__Work instructions__
Look through the material below and count the lines with the string "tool". Report only the count.

>> Start

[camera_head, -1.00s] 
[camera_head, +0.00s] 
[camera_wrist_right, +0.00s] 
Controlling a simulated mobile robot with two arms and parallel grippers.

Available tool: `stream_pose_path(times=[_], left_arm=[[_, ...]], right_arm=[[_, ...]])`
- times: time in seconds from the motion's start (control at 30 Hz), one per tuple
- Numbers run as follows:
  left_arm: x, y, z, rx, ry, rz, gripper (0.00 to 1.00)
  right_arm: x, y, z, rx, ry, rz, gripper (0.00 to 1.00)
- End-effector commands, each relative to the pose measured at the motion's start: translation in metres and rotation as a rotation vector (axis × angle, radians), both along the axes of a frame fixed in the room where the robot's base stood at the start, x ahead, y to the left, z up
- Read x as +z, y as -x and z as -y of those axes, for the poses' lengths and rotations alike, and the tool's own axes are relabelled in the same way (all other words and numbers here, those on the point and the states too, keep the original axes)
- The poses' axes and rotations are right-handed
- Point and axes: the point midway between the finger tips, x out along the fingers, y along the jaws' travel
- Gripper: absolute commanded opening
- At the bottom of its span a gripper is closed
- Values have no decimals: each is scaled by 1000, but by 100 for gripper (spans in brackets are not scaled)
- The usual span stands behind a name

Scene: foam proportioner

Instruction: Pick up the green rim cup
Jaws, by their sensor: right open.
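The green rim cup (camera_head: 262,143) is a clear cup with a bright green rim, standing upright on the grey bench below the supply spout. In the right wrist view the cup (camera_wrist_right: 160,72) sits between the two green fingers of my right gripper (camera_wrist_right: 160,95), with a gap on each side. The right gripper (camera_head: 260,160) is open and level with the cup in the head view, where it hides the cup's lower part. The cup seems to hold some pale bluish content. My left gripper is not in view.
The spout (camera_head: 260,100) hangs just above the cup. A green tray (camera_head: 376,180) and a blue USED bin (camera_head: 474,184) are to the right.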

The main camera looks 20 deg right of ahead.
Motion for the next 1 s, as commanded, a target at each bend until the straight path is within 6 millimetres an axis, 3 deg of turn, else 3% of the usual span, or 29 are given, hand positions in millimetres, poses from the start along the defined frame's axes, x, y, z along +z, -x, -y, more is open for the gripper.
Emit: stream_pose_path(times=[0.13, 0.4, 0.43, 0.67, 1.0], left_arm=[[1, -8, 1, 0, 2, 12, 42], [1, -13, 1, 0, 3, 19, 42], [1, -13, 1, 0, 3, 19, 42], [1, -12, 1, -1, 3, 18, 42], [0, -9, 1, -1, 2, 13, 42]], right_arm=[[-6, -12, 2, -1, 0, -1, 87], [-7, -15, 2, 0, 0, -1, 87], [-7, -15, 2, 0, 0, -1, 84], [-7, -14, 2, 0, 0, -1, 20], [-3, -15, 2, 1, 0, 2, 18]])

>> End

__Solution__
2